Title: A grammatical source of the “Gettier” judgment
Speaker: Wataru Uegaki
Date/Time: Thursday, November 15, 5:30pm
Location: 32-D831
In this talk, I will present the result of my joint experiment with Paul Marty on what kind of grammatical factors affect English native speakers’ truth-value judgment of sentences containing “know”. After Gettier’s (1963) famous examples, it is widely known that a sentence of the form “x knows that p” can be false even when x justifiably believes p and p is true, contra the traditional view that knowledge consists of justified true belief. In our experiment, we tested whether the grammatical form of the complement of “know” affects the truth-value judgment of a knowledge-sentence.
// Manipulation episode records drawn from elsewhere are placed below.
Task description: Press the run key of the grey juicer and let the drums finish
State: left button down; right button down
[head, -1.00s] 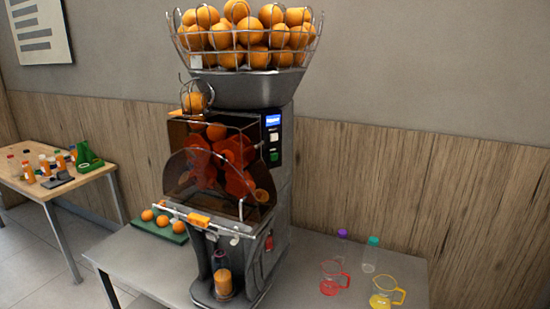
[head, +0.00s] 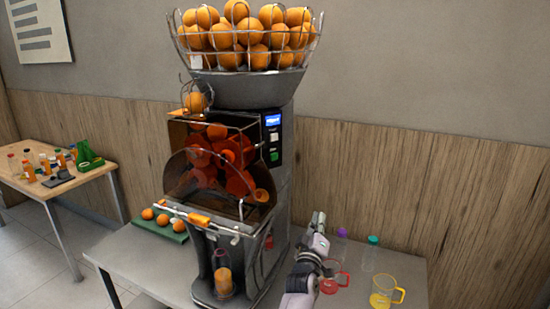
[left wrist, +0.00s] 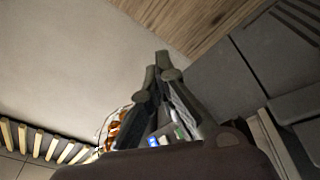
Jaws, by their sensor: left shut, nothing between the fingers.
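The grey juicer (head: 283,205) stands on the grey table. Its side panel has a lit blue display (head: 273,120), a pale key (head: 274,137) and a green key (head: 274,156). The red-orange drums (head: 205,160) sit behind the dark clear cover. My left gripper (head: 319,216) points upward, shut and empty, to the right of the juicer, below the keys and apart from them. In the left wrist view its fingers (left wrist: 161,60) meet at the tips; the display (left wrist: 153,141) shows past them. My right gripper is not in view.
A wire basket (head: 245,62) of oranges tops the juicer. An orange-filled container (head: 223,281) stands under the spout. A red jug (head: 330,285), yellow jug (head: 381,298) and lidded bottles stand at the right, close to my left arm. Oranges lie on a green board (head: 160,228).

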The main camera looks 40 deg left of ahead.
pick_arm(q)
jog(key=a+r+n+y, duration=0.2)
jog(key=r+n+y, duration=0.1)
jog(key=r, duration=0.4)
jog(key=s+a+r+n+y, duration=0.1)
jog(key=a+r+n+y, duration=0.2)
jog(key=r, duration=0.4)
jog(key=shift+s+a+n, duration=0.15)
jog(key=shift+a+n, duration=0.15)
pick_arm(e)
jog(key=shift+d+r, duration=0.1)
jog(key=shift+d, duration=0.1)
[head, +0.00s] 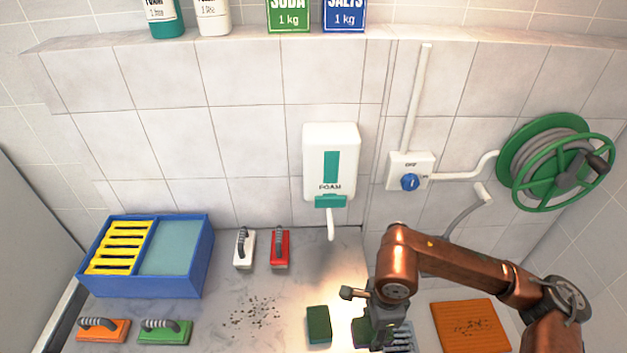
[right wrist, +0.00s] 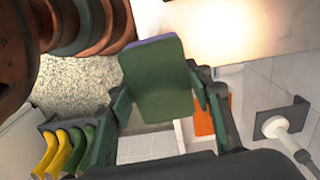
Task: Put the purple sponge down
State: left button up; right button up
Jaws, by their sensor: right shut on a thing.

According to the result of our experiment, participants judge a knowledge-sentence with a disjunction in the complement significantly less likely as true than a classically equivalent sentence without a disjunction, especially under a Gettier-like scenario. We will discuss theoretical consequences of this result on the semantics of “know” and associated verification strategies. Specifically, I will argue that the result is compatible with the semantics of “know” which is sensitive to the “alternative possibilities” induced by specific grammatical devices such as disjunction and indefinites whereas it calls for further explanation in the analysis where “know” is only sensitive to the classical semantic value of the complement.